Septicflesh – Ophidian Wheel Reissue (Season of Mist)Friday, 15th November 2013
Ophidian Wheel is a curious time-capsule. After reaping widespread acclaim for 2011’s The Great Mass, Septicflesh have been re-releasing their early catalogue through Season of Mist and Ophidian… is the third disc to get the treatment. Originally released in 1997, it showcases a band in flux as they continued to fuse elements of black, goth, death and symphonic metal with more traditional melodies and big choruses.

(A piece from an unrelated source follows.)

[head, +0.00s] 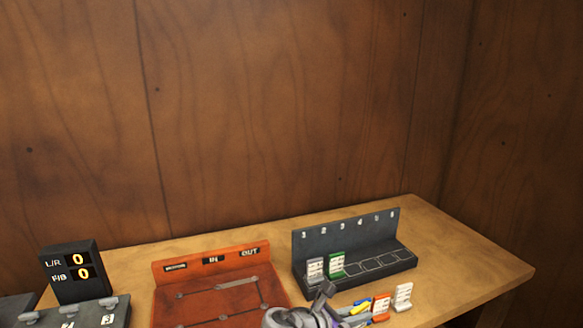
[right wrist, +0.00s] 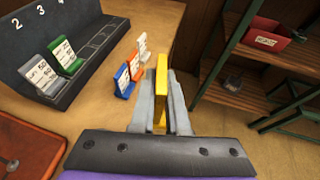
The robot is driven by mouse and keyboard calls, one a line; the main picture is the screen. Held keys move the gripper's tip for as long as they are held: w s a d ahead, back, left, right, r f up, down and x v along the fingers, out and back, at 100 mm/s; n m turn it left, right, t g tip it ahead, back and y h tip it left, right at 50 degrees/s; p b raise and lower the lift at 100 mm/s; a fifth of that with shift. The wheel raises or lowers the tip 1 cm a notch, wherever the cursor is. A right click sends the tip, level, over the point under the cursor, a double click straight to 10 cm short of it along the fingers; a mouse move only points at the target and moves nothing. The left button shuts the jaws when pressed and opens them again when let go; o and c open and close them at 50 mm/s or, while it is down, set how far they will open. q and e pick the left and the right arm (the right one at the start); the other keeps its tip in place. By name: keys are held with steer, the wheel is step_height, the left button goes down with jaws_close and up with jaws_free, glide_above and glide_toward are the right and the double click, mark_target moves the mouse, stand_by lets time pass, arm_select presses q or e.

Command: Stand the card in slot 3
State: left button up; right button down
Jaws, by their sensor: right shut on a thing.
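My right gripper (right wrist: 161,100) is shut on a thin yellow card (right wrist: 161,75), seen nearly edge-on between the fingers and held upright above the table. In the head view the yellow card (head: 360,308) shows only in part beside the gripper, low in the picture. The dark grey rack (head: 300,247) has numbered slots. A white-and-grey card (head: 315,271) stands in slot 1 and a green card (head: 337,265) in slot 2. Slot 3 (head: 355,268), to the right of the green card, is empty. My left gripper is not in view.
Blue (right wrist: 123,80), orange (right wrist: 134,66) and white (right wrist: 142,45) cards stand in a row left of the yellow card. A red-orange board (head: 212,300) lies left of the rack. A display reading 0 and 0 (head: 72,272) stands further left. Shelving (right wrist: 235,70) is beyond the table edge.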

The sound has been cleaned up some, providing more bite to the low end and clearer enunciation of the album’s signature melodies. The operatic vocals are spirited, but sporadically implemented and too far removed from the rest of the music on display, often interrupting the song instead of flowing with it. Track five “Tartarus” is a perfect example – 30 seconds of interesting melody is subsumed by three minutes of awkwardly placed chanting and vocal arias. Perhaps meant as atmospheric or a storytelling piece, it shows off Septicflesh’s ability to write compelling music scores, but is ultimately lost in the context of the album creating confusion rather than wonder.

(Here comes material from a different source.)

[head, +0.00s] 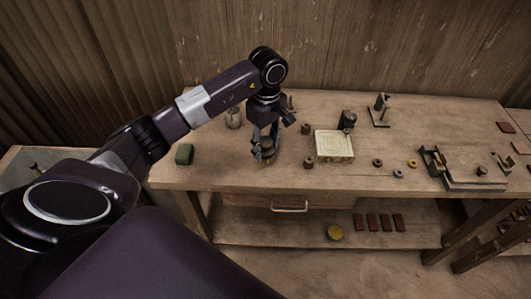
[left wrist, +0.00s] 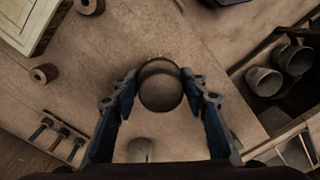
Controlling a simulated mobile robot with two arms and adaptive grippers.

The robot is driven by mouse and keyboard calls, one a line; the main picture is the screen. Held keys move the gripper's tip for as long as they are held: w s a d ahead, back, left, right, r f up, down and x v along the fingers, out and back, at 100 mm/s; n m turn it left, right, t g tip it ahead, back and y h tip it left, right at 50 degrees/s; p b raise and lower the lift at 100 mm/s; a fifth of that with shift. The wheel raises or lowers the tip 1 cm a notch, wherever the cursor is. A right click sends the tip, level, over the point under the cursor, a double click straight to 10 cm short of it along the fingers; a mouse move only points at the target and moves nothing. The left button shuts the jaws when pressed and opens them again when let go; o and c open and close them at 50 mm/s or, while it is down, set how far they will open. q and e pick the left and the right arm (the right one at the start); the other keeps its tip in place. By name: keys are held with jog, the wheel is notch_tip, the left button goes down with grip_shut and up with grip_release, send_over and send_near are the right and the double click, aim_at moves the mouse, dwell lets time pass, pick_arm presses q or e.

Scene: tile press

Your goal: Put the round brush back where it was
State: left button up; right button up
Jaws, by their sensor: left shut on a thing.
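My left gripper (head: 266,148) is over the left part of the bench, pointing down, with its fingers closed around a round, dark brownish thing. I take this to be the round brush (head: 267,155). In the left wrist view the round brush (left wrist: 160,87) shows from above as a disc between the two fingertips (left wrist: 160,82), which touch its sides. The fingers partly hide it in the head view. I cannot tell whether its underside touches the bench top. My right gripper is not in view.
A green block (head: 184,154) lies left on the bench (head: 225,175), with a glass jar (head: 233,117) behind. Right of the gripper stand small spools (head: 309,162) and a pale square slab (head: 334,147). A press (head: 470,172) stands far right. The left wrist view shows cups (left wrist: 264,81) in a bin.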

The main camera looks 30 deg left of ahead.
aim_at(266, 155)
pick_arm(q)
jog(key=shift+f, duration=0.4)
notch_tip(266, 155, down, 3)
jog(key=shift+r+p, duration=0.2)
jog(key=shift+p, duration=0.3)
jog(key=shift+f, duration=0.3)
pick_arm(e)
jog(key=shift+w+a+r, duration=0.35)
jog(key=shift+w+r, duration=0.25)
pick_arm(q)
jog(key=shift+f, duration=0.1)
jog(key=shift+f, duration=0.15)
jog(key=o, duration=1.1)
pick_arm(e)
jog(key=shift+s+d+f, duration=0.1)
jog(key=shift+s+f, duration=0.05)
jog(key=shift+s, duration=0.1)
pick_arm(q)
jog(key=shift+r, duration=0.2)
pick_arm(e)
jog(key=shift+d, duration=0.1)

“Phallic Litanies” features meaty riffs and spooky synths, but suffers from feeling stitched together. Melancholic grandeur swirls throughout, but abrupt changes to overtly operatic singing threaten to distract from some of Ophidian Wheel’s most memorable passages and jammable chrosues. Plodding repetitive drums throttle excellent tones and varied guitar passages on another almost-masterpiece, “Razor Blades of Guilt” whose moving instrumental second half reminds of Daylight Dies and is infinitely more interesting than anything Cradle of Filth or Dimmu Borgir were doing at the time.

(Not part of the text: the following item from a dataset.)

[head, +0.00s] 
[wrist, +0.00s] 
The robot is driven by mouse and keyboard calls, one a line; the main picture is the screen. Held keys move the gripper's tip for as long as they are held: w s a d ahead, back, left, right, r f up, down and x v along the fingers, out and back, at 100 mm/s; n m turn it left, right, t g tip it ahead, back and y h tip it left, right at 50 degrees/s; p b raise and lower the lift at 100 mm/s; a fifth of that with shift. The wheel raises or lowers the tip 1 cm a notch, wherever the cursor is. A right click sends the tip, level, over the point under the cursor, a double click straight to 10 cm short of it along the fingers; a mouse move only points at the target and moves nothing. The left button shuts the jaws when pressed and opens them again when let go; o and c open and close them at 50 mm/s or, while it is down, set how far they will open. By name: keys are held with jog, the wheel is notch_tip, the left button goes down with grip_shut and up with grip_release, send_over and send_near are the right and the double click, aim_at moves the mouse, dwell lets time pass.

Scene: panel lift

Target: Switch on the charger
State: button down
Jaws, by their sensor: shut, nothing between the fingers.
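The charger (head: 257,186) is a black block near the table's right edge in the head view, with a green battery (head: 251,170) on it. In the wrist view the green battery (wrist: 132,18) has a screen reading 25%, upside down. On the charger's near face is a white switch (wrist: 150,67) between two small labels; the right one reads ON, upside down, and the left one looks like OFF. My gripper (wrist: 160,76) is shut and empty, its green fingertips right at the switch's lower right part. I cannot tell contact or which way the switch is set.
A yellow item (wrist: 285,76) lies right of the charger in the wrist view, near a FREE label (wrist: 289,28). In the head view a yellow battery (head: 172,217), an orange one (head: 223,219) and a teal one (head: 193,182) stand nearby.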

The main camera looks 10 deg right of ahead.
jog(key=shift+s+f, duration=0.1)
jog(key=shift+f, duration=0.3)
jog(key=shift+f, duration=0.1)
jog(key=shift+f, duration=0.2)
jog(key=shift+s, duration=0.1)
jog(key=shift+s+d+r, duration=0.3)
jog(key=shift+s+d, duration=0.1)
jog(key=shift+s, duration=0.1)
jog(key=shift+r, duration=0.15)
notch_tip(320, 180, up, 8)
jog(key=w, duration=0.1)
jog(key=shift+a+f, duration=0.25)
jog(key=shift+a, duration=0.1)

Title track “The Ophidian Wheel” features riffs with similar impact and weight, making for crushing counterpoints to memorable melodies, but does not inspire repeated listens as well as the tracks mentioned above. A few alternate mixes of the album’s more successful songs round out the end, but don’t distract from the lackluster second half or make this a required purchase if you are familiar with the original. Ophidian Wheel shows promise that Septicflesh are very close to perfecting their formula but still occasionally stumble cramming in too many elements to really hone the experience they were going for.